Data excerpt:
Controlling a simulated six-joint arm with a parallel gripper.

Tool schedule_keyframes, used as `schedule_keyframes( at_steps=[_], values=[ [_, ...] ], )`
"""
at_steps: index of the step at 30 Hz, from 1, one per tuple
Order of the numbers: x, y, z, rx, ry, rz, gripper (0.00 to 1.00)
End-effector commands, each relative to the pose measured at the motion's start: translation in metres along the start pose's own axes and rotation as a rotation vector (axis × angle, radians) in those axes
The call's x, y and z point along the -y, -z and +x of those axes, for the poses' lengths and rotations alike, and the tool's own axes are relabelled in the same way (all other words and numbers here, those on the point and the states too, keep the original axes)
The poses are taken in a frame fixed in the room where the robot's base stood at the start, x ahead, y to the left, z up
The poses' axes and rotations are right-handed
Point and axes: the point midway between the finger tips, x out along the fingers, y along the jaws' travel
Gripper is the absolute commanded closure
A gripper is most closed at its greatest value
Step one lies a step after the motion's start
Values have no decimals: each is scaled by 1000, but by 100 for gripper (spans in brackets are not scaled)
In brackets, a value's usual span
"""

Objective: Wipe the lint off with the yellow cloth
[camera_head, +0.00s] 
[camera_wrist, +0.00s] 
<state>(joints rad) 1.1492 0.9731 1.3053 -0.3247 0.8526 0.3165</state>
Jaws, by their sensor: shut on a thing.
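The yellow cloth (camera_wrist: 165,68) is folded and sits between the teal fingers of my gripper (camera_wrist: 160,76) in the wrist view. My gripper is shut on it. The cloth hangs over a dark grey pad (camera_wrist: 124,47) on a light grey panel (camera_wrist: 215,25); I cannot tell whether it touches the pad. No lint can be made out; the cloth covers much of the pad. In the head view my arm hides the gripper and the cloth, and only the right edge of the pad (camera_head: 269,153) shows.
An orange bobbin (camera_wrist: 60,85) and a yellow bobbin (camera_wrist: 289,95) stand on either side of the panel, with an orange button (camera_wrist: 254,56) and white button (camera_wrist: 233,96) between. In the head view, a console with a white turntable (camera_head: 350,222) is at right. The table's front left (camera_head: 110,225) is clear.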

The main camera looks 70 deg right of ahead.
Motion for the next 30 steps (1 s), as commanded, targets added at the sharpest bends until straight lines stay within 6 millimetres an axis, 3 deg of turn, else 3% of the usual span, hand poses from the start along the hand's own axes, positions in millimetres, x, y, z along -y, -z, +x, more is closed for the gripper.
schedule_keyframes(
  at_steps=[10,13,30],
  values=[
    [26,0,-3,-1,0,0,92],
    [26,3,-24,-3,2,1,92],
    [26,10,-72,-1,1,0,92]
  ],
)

Goal:
Tally the lines of the listing above that include the word "ahead". Answer with the number alone.

Right answer:
2